The best dealerships integrate this into their software. A platform like Dealer1 Solutions can track which products were presented, which were purchased, and which were declined, giving you visibility into your finance manager's menu-selling consistency and your dealership's product mix performance. You can see at a glance whether your team is presenting the full menu or taking shortcuts.
If you're not using software to track this, at minimum you should have:
- A printed menu in every finance office, laminated and visible
- A checklist card that the finance manager completes for every deal
- A weekly review meeting where you spot-check deals and discuss gaps
- Monthly reporting on back-end gross, product attachment rates, and declining patterns
The Numbers That Matter
If your dealership currently sells an average of $1,600 in back-end gross per vehicle and you're selling 150 vehicles per month, your annual back-end revenue is about $2.88 million.
A dealership that implements this checklist system properly typically increases back-end gross by 15-25% within 90 days. Let's be conservative and say you hit 18%. That's an additional $518,400 per year on the same sales volume.

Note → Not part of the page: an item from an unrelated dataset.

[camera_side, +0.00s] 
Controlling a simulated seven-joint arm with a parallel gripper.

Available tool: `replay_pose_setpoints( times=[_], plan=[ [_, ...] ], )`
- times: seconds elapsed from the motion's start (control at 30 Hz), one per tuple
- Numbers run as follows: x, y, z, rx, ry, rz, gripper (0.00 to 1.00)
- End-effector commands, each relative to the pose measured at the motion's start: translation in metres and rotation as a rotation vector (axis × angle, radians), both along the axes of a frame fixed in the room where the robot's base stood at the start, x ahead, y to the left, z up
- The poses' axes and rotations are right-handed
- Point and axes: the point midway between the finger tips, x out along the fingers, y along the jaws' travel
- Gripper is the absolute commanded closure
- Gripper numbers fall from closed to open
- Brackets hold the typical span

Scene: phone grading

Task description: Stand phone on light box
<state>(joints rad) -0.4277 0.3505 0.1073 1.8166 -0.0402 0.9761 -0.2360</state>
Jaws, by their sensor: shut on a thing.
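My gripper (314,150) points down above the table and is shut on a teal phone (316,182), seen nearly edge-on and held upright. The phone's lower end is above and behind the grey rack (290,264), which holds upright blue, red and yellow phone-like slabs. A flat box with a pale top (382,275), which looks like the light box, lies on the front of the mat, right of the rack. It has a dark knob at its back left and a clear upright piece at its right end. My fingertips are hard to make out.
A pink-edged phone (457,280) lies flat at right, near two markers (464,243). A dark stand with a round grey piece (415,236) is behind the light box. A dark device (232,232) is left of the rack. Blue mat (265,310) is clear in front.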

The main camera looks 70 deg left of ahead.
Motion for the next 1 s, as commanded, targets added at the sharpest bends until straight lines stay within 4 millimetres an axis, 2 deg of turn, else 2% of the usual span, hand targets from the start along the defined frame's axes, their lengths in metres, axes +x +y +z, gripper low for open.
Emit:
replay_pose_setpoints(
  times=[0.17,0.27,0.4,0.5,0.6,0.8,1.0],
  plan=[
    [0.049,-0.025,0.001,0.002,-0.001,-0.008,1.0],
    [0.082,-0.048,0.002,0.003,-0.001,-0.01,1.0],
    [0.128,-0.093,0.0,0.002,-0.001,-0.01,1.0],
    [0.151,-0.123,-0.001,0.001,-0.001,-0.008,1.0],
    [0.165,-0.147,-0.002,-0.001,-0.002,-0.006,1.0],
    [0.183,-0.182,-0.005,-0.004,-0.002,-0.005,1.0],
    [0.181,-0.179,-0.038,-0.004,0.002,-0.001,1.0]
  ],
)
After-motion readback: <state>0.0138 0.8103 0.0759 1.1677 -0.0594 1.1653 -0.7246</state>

That's not because you're charging customers more or being more aggressive. It's because you're having the conversation consistently, professionally, and with documentation.
Your Next Step
Don't try to reinvent the wheel. The checklist framework above is tested. What matters now is customizing it to your dealership's specific products, your state's compliance requirements, and your customer base.
Sit down with your finance manager this week and build your menu together. Get their input on what works and what doesn't. Then print it, laminate it, and commit to using it for 30 days. Track what gets presented and what gets purchased. Look for patterns.
In 30 days, you'll have data. In 90 days, you'll have a system. And in six months, you'll wonder how you ever operated without it.
The customers aren't the problem. Your process is. Fix the process, and everything else follows.